Rev. Martin Neimöller, a German Lutheran Pastor who, along with Karl Barth and Dietrich Bonhoeffer, formed the Confessional Church in opposition to Adolf Hitler’s attempts to place the Lutheran Church under Nazi control, is probably best known for his poem, “First They Came…” Written in 1946 after the war had concluded, Neimöller painfully confessed that he (and the German Lutheran Church) failed to speak up in opposition to Hilter and the rise of the Third Reich, and did little to stop the atrocities perpetrated against those groups that the Nazi’s targeted as their enemies,
First they came for the Communists
And I did not speak out
Because I was not a Communist
Then they came for the Socialists
And I did not speak out
Because I was not a Socialist
Then they came for the trade unionists
And I did not speak out
Because I was not a trade unionist
Then they came for the Jews
And I did not speak out
Because I was not a Jew
Then they came for me
And there was no one left
To speak out for me
Versions of the poem can be found etched in the walls of Holocaust memorials and museums from Washington, D.C. to Skokie, IL. The poem has taken on new relevance as various ethnic groups have been targeted by Executive Orders, ICE arrests and travel bans.
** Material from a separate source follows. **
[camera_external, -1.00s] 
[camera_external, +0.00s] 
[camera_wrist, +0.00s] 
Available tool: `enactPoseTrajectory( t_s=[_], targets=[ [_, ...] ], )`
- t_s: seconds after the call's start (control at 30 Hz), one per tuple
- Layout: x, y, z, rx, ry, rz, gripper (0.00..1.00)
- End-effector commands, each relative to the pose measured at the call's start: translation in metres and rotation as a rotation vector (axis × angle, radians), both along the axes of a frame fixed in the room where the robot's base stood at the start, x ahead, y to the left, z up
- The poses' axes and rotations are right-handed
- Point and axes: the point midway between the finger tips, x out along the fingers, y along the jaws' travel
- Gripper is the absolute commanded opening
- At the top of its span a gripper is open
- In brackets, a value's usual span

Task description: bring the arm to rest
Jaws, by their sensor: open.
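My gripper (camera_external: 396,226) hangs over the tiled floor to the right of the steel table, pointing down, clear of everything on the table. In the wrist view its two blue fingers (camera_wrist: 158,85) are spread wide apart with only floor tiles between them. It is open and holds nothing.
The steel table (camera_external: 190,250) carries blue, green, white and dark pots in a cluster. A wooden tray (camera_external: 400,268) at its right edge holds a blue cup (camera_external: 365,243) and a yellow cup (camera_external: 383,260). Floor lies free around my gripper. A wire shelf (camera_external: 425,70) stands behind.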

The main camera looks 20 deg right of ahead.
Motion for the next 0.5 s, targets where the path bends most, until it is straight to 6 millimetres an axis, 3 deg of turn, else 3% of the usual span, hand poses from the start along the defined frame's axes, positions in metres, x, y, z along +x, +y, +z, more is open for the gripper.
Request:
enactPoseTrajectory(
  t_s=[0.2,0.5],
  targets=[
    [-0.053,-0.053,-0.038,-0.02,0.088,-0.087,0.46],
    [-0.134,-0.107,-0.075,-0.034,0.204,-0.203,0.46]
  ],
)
Last Sunday, Mahmoud Khalil, a Palestinian student at Columbia University in New York and a legal resident of the United States, was arrested by ICE and was taken to a detention center in Louisiana. What as his crime? He was an out-spoken advocate for Palestinian rights during the Gaza protests at Columbia last spring. To date, he has not been charged with a crime. He will go before an immigration judge on March 27. His fate is uncertain.
Another Palestinian, Leqaa Kordia, was arrested in Newark, NJ last night, for overstaying her student visa. She had been arrested during the protests at Colombia last April.
On Wednesday, US Secretary of State, Marco Rubio, announced that the Trump administration will revoke student visas in the coming days for activists who have taken part in campus demonstrations in support of Palestinian rights.
First, they came for the Palestinians, but I did not speak out because I was not a Palestinian.